═══ Material

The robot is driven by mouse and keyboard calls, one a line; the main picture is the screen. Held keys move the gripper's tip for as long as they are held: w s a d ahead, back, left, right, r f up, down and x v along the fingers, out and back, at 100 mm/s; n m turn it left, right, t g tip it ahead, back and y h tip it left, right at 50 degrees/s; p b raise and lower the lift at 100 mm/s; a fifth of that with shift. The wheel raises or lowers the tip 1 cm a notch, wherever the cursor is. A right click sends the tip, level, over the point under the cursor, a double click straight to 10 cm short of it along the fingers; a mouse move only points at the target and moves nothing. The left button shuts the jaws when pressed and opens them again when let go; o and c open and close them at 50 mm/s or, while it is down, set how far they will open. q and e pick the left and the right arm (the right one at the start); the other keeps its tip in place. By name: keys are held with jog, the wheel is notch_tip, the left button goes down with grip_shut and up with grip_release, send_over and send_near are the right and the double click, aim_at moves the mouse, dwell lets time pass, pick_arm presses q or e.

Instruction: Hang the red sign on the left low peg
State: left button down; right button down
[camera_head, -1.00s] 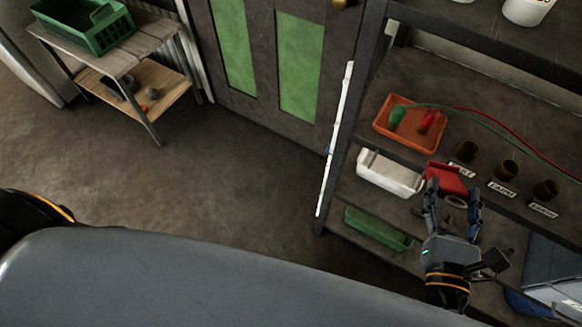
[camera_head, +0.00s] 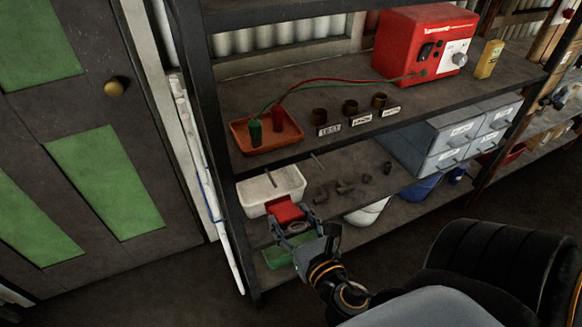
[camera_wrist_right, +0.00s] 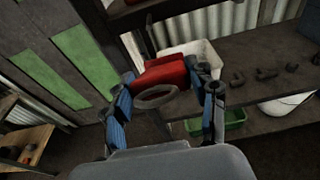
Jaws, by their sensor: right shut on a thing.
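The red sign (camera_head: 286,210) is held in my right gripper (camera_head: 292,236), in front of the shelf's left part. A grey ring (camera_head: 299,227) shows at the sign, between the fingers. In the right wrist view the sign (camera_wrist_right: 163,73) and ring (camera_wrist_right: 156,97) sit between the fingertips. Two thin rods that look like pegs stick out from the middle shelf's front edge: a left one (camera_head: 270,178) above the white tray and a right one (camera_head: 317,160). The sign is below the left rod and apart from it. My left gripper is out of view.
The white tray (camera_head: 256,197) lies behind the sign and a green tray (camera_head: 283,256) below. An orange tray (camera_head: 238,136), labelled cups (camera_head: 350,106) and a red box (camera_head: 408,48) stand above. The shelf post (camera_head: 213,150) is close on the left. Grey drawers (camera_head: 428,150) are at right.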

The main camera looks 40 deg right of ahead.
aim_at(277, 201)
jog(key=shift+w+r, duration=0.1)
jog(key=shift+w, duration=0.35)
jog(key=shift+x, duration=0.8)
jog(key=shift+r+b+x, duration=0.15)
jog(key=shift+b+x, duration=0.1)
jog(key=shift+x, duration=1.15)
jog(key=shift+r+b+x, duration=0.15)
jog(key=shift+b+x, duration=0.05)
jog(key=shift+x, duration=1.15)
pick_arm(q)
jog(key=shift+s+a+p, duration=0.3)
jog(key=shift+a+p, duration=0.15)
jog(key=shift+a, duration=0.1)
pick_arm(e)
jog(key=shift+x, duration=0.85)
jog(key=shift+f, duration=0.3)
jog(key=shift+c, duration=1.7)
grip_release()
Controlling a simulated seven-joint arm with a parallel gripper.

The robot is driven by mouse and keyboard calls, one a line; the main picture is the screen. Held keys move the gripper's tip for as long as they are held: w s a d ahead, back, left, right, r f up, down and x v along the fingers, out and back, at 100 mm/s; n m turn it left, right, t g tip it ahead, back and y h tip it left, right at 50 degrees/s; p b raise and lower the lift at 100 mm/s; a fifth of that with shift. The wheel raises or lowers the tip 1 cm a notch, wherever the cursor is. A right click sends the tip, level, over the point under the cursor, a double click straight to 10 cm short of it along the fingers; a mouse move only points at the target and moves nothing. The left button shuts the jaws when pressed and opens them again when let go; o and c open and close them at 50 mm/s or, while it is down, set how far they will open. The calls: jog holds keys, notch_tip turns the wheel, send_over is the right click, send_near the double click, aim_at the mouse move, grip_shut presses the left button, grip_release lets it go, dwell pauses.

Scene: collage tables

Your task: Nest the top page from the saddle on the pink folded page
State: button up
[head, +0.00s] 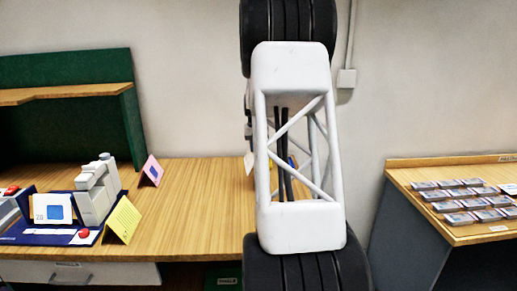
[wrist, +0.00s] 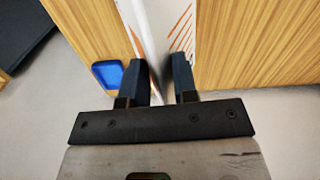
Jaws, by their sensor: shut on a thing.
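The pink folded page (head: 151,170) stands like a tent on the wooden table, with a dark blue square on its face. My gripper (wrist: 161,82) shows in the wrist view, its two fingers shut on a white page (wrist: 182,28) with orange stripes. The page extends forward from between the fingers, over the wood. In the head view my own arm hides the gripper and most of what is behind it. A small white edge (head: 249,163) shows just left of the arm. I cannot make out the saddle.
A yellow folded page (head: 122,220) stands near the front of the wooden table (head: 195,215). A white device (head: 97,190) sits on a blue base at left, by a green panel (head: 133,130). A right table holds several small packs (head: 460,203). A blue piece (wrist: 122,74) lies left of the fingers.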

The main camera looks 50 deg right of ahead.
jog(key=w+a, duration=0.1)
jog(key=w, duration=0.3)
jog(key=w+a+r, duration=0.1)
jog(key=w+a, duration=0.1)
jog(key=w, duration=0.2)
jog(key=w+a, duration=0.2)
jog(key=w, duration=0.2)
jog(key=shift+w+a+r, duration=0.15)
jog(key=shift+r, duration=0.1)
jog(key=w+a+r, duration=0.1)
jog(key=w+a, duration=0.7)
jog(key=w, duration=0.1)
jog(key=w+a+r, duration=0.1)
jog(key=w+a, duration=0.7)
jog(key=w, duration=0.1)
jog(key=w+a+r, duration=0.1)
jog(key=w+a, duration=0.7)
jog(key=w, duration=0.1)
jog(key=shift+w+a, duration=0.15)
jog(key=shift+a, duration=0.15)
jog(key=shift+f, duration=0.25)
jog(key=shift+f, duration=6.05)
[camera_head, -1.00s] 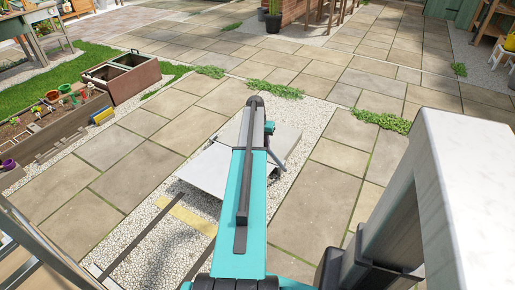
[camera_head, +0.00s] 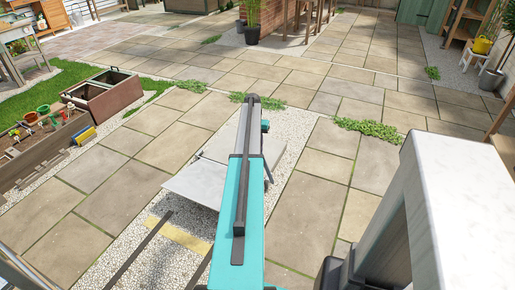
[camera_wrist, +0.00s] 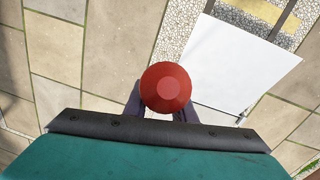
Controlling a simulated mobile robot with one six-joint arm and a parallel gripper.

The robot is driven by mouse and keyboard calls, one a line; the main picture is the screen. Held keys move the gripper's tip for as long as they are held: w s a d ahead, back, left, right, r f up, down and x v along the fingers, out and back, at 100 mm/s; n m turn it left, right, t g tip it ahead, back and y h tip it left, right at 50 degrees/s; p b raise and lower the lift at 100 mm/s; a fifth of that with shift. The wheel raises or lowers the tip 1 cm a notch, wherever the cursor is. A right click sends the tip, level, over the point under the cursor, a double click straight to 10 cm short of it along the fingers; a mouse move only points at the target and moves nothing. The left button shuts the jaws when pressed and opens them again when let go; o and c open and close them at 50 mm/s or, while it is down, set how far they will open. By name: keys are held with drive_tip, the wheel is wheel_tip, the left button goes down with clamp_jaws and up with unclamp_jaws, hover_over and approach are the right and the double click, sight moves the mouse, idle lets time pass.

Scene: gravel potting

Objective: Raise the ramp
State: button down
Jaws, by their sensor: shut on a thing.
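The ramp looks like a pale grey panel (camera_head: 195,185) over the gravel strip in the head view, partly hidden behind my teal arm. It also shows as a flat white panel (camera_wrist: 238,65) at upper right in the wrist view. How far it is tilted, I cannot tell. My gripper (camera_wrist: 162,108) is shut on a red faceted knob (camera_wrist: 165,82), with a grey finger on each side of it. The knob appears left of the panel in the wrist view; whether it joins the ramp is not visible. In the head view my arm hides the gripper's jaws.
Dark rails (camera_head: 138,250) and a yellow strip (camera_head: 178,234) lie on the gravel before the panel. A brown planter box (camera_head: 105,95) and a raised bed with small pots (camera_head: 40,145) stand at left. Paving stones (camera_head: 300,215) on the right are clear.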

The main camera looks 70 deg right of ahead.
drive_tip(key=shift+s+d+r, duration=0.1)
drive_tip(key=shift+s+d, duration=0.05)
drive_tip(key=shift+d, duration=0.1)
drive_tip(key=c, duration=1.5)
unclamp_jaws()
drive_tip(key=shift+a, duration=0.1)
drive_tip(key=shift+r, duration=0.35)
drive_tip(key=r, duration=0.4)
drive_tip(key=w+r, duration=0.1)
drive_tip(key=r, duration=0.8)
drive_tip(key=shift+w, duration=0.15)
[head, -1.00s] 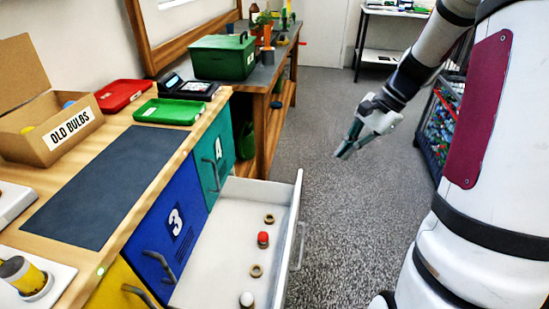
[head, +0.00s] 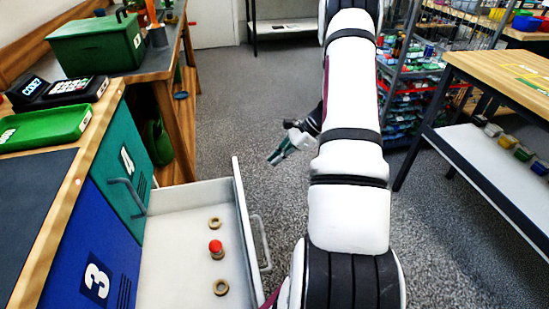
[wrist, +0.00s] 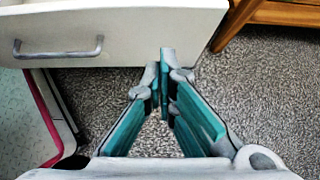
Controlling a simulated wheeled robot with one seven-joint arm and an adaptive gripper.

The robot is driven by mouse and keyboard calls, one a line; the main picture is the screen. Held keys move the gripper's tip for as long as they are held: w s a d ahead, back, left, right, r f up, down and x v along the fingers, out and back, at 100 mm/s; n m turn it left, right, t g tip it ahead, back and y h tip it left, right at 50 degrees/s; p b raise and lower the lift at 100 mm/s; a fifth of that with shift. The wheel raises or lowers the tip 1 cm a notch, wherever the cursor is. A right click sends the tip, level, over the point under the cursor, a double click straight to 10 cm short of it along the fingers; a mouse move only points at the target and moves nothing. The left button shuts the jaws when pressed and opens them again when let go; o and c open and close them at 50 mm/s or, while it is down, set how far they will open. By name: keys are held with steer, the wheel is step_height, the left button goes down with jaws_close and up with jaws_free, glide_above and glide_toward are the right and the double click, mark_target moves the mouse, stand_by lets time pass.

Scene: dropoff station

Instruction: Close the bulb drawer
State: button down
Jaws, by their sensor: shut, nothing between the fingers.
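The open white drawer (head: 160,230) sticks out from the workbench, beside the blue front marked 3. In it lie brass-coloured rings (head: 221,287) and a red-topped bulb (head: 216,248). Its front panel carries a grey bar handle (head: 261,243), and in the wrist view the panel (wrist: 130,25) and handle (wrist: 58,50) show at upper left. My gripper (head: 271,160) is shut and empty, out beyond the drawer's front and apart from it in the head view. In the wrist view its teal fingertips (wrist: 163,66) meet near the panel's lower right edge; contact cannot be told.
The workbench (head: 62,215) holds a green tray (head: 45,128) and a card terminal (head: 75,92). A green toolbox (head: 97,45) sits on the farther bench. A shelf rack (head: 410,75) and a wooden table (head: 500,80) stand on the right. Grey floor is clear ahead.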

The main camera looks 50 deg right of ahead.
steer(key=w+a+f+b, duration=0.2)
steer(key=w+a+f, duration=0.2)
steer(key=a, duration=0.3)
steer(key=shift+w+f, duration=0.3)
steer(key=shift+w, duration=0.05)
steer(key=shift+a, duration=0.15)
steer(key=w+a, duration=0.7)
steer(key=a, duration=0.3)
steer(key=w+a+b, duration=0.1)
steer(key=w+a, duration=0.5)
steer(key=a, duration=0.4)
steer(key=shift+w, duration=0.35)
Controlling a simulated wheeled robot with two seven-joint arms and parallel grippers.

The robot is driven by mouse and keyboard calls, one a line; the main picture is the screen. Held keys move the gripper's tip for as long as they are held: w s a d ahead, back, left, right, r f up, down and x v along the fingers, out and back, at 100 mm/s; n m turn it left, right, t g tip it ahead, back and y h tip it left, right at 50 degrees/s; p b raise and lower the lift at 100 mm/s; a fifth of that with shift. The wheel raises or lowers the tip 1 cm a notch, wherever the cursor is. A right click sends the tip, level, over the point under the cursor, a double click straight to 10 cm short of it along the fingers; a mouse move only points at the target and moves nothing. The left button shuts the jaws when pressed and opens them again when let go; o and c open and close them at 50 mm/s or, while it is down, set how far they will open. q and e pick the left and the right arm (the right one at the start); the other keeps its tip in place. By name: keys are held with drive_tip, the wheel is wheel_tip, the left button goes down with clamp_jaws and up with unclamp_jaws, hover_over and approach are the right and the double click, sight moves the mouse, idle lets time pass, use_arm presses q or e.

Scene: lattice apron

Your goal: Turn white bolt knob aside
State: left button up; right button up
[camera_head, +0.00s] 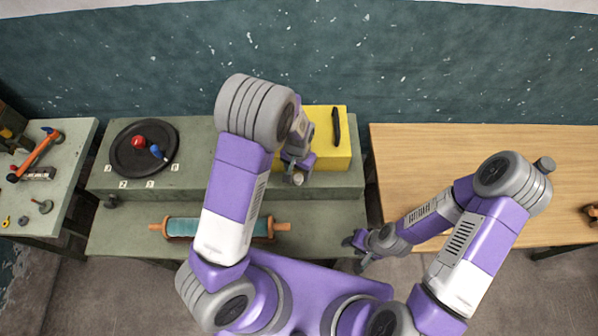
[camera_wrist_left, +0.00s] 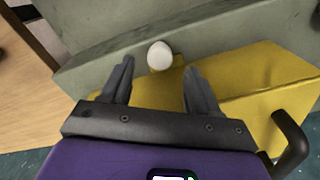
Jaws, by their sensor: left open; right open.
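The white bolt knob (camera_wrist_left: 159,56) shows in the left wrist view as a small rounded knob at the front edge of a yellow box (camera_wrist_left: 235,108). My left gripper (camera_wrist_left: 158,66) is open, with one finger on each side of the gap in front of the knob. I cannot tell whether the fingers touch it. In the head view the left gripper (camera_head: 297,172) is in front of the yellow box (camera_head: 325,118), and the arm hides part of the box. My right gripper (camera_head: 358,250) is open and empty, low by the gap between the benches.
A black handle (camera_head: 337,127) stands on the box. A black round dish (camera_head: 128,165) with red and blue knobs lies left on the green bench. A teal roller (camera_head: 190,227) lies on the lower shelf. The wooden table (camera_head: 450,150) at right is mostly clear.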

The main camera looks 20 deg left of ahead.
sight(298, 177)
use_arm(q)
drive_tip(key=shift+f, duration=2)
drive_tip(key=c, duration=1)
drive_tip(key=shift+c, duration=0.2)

══════

- _Given request_: Copy each line of the records above that carries the word "wheeled".

- _Result of this exercise_:
Controlling a simulated wheeled robot with one seven-joint arm and an adaptive gripper.
Controlling a simulated wheeled robot with two seven-joint arms and parallel grippers.

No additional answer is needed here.